→ **Task brief**
Exactly reproduce the lines that follow.
══════════
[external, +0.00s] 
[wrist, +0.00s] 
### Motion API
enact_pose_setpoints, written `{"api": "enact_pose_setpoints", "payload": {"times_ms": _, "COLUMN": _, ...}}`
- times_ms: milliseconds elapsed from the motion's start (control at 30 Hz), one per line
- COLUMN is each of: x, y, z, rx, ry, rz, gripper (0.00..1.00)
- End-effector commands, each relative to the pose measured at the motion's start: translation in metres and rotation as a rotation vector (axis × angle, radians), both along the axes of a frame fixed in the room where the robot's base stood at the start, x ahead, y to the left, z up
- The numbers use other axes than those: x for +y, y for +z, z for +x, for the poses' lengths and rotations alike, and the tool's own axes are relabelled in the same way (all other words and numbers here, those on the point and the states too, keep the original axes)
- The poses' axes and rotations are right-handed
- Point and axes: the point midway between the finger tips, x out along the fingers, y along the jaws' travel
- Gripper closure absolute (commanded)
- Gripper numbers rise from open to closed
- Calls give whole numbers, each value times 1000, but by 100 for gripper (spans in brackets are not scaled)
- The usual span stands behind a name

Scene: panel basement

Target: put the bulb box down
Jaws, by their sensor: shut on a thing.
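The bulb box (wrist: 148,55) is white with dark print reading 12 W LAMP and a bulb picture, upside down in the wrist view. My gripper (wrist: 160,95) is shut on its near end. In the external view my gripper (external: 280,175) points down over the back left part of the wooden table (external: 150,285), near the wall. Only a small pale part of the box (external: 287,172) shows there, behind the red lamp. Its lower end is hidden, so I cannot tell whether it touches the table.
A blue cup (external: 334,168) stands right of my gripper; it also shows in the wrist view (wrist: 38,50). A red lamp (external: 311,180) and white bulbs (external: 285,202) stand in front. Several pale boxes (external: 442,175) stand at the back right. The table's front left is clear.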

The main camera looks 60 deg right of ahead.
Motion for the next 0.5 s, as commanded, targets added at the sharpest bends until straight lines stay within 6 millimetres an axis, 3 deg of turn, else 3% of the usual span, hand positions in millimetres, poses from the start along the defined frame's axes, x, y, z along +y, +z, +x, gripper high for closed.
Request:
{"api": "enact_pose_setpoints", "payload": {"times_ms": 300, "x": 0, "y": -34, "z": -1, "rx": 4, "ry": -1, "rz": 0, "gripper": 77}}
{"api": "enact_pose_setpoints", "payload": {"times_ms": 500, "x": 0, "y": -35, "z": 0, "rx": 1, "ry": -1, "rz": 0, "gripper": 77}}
══════════
→ **Answer for this exercise**
[external, +0.00s] 
[wrist, +0.00s] 
### Motion API
enact_pose_setpoints, written `{"api": "enact_pose_setpoints", "payload": {"times_ms": _, "COLUMN": _, ...}}`
- times_ms: milliseconds elapsed from the motion's start (control at 30 Hz), one per line
- COLUMN is each of: x, y, z, rx, ry, rz, gripper (0.00..1.00)
- End-effector commands, each relative to the pose measured at the motion's start: translation in metres and rotation as a rotation vector (axis × angle, radians), both along the axes of a frame fixed in the room where the robot's base stood at the start, x ahead, y to the left, z up
- The numbers use other axes than those: x for +y, y for +z, z for +x, for the poses' lengths and rotations alike, and the tool's own axes are relabelled in the same way (all other words and numbers here, those on the point and the states too, keep the original axes)
- The poses' axes and rotations are right-handed
- Point and axes: the point midway between the finger tips, x out along the fingers, y along the jaws' travel
- Gripper closure absolute (commanded)
- Gripper numbers rise from open to closed
- Calls give whole numbers, each value times 1000, but by 100 for gripper (spans in brackets are not scaled)
- The usual span stands behind a name

Scene: panel basement

Target: put the bulb box down
Jaws, by their sensor: shut on a thing.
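The bulb box (wrist: 148,55) is white with dark print reading 12 W LAMP and a bulb picture, upside down in the wrist view. My gripper (wrist: 160,95) is shut on its near end. In the external view my gripper (external: 280,175) points down over the back left part of the wooden table (external: 150,285), near the wall. Only a small pale part of the box (external: 287,172) shows there, behind the red lamp. Its lower end is hidden, so I cannot tell whether it touches the table.
A blue cup (external: 334,168) stands right of my gripper; it also shows in the wrist view (wrist: 38,50). A red lamp (external: 311,180) and white bulbs (external: 285,202) stand in front. Several pale boxes (external: 442,175) stand at the back right. The table's front left is clear.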

The main camera looks 60 deg right of ahead.
Motion for the next 0.5 s, as commanded, targets added at the sharpest bends until straight lines stay within 6 millimetres an axis, 3 deg of turn, else 3% of the usual span, hand positions in millimetres, poses from the start along the defined frame's axes, x, y, z along +y, +z, +x, gripper high for closed.
Request:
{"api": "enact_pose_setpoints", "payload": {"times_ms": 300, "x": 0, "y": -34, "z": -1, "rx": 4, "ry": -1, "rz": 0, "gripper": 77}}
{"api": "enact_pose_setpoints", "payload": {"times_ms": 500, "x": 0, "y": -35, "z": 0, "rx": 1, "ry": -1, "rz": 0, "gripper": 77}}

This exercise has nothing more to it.